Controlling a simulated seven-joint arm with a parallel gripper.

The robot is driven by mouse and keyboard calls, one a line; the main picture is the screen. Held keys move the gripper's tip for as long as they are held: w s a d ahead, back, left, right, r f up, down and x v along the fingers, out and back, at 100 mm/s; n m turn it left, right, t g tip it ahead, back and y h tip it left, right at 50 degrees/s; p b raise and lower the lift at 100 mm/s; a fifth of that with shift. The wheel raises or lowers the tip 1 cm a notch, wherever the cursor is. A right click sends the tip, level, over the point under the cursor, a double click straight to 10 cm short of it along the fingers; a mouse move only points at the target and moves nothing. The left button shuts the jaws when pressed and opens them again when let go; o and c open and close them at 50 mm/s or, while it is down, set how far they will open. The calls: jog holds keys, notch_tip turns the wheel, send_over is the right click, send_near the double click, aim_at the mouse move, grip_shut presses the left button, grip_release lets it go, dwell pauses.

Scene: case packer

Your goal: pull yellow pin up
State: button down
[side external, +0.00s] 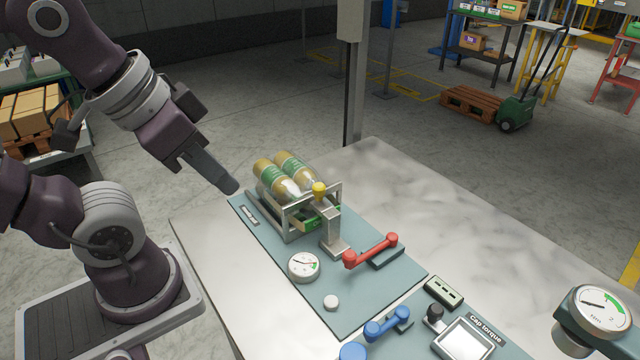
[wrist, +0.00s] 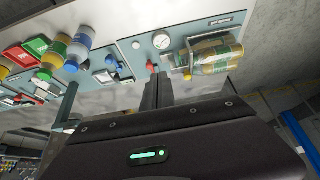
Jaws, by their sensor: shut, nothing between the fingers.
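The yellow pin (side external: 319,188) has a round knob and stands upright on top of a grey metal post (side external: 331,228) beside the bottle cradle. A small yellow spot that looks like its knob shows in the wrist view (wrist: 187,76). My gripper (side external: 230,187) is shut and empty, in the air to the left of the pin and clear of it. Its closed fingers (wrist: 157,90) point into the scene in the wrist view. Nothing touches the pin.
A red handle (side external: 371,250) and a gauge (side external: 303,266) sit nearby on the blue-grey plate. The white tabletop (side external: 420,205) is clear at the back right.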

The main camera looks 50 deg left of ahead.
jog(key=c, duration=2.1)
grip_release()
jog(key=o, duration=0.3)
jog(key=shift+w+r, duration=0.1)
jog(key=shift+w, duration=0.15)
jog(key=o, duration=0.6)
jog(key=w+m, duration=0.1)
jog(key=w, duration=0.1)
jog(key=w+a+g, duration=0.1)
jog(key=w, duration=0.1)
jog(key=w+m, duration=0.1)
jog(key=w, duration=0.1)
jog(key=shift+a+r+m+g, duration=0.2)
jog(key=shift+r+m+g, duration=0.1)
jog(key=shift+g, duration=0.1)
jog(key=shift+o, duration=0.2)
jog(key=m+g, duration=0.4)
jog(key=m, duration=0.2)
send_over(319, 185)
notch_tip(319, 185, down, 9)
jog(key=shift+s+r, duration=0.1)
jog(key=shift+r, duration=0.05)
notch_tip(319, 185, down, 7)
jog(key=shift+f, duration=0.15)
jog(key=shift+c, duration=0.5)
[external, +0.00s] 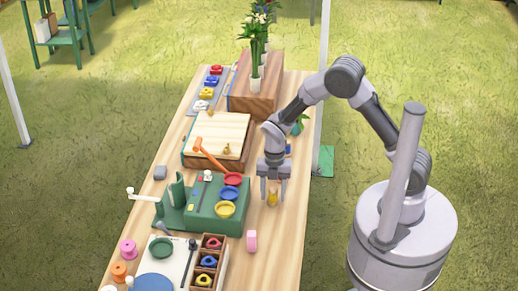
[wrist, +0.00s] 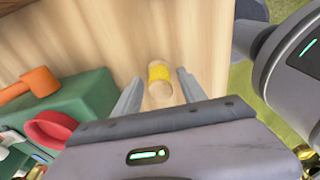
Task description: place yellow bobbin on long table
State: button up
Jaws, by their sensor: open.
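The yellow bobbin (external: 272,198) stands on the long table (external: 278,235) near its right edge, below my gripper. In the wrist view the bobbin (wrist: 159,78) has a yellow middle and pale wooden ends. It lies between my two fingers, with a gap visible on each side. My gripper (external: 273,190) points down and is open, its fingers apart around the bobbin. It also shows in the wrist view (wrist: 158,85). The bobbin's contact with the table is partly hard to see.
A green stand with red and yellow dishes (external: 226,209) is left of my gripper. An orange mallet (external: 208,153) lies on a wooden board behind it. A pink spool (external: 251,241) stands in front. Bare table lies between the pink spool and the bobbin.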

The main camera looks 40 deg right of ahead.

SHORT TASK ▸ Select from the material above each line in which the string "button" appears, and list those lines.

OUTPUT FOR THIS EXERCISE ▸
The robot is driven by mouse and keyboard calls, one a line; the main picture is the screen. Held keys move the gripper's tip for as long as they are held: w s a d ahead, back, left, right, r f up, down and x v along the fingers, out and back, at 100 mm/s; n m turn it left, right, t g tip it ahead, back and y h tip it left, right at 50 degrees/s; p b raise and lower the lift at 100 mm/s; a fifth of that with shift. The wheel raises or lowers the tip 1 cm a notch, wherever the cursor is. A right click sends the tip, level, over the point under the cursor, a double click straight to 10 cm short of it along the fingers; a mouse move only points at the target and moves nothing. The left button shuts the jaws when pressed and opens them again when let go; o and c open and close them at 50 mm/s or, while it is down, set how far they will open. The calls: jog holds keys, notch_tip turns the wheel, send_over is the right click, send_near the double click, aim_at the mouse move, grip_shut presses the left button, grip_release lets it go, dwell pauses.
State: button down
State: button up

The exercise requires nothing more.